[Data listing start]

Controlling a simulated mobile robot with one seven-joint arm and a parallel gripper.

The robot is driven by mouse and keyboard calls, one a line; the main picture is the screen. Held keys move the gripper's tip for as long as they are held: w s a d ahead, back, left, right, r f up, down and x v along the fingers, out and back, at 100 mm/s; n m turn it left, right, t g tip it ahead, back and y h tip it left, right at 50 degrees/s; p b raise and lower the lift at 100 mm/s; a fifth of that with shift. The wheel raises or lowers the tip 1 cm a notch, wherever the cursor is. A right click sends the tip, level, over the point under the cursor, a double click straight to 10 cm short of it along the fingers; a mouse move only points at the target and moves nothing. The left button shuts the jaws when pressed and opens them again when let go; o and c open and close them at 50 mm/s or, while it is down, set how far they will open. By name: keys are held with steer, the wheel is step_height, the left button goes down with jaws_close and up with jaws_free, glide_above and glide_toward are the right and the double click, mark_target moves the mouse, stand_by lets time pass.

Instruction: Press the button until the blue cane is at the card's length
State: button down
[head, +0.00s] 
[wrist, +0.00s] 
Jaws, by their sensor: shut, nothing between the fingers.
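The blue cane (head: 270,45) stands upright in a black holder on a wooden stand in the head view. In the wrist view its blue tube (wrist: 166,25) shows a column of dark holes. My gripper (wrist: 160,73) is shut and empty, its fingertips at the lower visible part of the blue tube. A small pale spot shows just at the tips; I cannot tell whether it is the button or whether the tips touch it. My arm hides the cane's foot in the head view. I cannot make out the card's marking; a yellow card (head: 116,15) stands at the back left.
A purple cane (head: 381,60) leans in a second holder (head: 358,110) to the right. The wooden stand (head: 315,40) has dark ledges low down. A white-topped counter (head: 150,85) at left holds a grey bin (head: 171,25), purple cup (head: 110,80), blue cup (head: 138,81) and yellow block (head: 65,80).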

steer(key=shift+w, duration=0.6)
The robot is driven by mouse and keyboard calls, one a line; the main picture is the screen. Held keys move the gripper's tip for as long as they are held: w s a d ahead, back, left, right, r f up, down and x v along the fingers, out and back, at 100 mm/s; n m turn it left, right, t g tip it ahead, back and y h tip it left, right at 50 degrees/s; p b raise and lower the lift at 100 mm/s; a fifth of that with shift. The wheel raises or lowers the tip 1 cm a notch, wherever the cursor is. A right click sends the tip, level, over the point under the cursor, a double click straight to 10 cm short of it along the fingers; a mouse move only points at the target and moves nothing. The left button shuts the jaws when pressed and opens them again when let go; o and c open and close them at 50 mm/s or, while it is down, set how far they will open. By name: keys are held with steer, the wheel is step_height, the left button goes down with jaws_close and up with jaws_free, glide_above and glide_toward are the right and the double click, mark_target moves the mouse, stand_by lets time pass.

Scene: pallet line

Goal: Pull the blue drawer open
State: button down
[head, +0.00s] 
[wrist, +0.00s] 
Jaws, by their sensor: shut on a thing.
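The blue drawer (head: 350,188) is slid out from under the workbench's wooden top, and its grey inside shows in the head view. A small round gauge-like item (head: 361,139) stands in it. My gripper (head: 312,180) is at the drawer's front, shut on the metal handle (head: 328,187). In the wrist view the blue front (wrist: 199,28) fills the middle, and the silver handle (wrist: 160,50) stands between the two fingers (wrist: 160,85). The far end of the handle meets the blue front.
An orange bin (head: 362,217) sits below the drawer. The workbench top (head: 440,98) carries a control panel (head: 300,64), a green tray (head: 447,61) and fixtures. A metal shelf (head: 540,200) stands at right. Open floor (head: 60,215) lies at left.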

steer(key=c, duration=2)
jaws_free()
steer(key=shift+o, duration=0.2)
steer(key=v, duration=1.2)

[Data listing end]

• _Given exercise_
Each record above should be restated word for word.

• _Solution to this exercise_
Controlling a simulated mobile robot with one seven-joint arm and a parallel gripper.

The robot is driven by mouse and keyboard calls, one a line; the main picture is the screen. Held keys move the gripper's tip for as long as they are held: w s a d ahead, back, left, right, r f up, down and x v along the fingers, out and back, at 100 mm/s; n m turn it left, right, t g tip it ahead, back and y h tip it left, right at 50 degrees/s; p b raise and lower the lift at 100 mm/s; a fifth of that with shift. The wheel raises or lowers the tip 1 cm a notch, wherever the cursor is. A right click sends the tip, level, over the point under the cursor, a double click straight to 10 cm short of it along the fingers; a mouse move only points at the target and moves nothing. The left button shuts the jaws when pressed and opens them again when let go; o and c open and close them at 50 mm/s or, while it is down, set how far they will open. By name: keys are held with steer, the wheel is step_height, the left button goes down with jaws_close and up with jaws_free, glide_above and glide_toward are the right and the double click, mark_target moves the mouse, stand_by lets time pass.

Instruction: Press the button until the blue cane is at the card's length
State: button down
[head, +0.00s] 
[wrist, +0.00s] 
Jaws, by their sensor: shut, nothing between the fingers.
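The blue cane (head: 270,45) stands upright in a black holder on a wooden stand in the head view. In the wrist view its blue tube (wrist: 166,25) shows a column of dark holes. My gripper (wrist: 160,73) is shut and empty, its fingertips at the lower visible part of the blue tube. A small pale spot shows just at the tips; I cannot tell whether it is the button or whether the tips touch it. My arm hides the cane's foot in the head view. I cannot make out the card's marking; a yellow card (head: 116,15) stands at the back left.
A purple cane (head: 381,60) leans in a second holder (head: 358,110) to the right. The wooden stand (head: 315,40) has dark ledges low down. A white-topped counter (head: 150,85) at left holds a grey bin (head: 171,25), purple cup (head: 110,80), blue cup (head: 138,81) and yellow block (head: 65,80).

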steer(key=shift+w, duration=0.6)
The robot is driven by mouse and keyboard calls, one a line; the main picture is the screen. Held keys move the gripper's tip for as long as they are held: w s a d ahead, back, left, right, r f up, down and x v along the fingers, out and back, at 100 mm/s; n m turn it left, right, t g tip it ahead, back and y h tip it left, right at 50 degrees/s; p b raise and lower the lift at 100 mm/s; a fifth of that with shift. The wheel raises or lowers the tip 1 cm a notch, wherever the cursor is. A right click sends the tip, level, over the point under the cursor, a double click straight to 10 cm short of it along the fingers; a mouse move only points at the target and moves nothing. The left button shuts the jaws when pressed and opens them again when let go; o and c open and close them at 50 mm/s or, while it is down, set how far they will open. By name: keys are held with steer, the wheel is step_height, the left button goes down with jaws_close and up with jaws_free, glide_above and glide_toward are the right and the double click, mark_target moves the mouse, stand_by lets time pass.

Scene: pallet line

Goal: Pull the blue drawer open
State: button down
[head, +0.00s] 
[wrist, +0.00s] 
Jaws, by their sensor: shut on a thing.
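The blue drawer (head: 350,188) is slid out from under the workbench's wooden top, and its grey inside shows in the head view. A small round gauge-like item (head: 361,139) stands in it. My gripper (head: 312,180) is at the drawer's front, shut on the metal handle (head: 328,187). In the wrist view the blue front (wrist: 199,28) fills the middle, and the silver handle (wrist: 160,50) stands between the two fingers (wrist: 160,85). The far end of the handle meets the blue front.
An orange bin (head: 362,217) sits below the drawer. The workbench top (head: 440,98) carries a control panel (head: 300,64), a green tray (head: 447,61) and fixtures. A metal shelf (head: 540,200) stands at right. Open floor (head: 60,215) lies at left.

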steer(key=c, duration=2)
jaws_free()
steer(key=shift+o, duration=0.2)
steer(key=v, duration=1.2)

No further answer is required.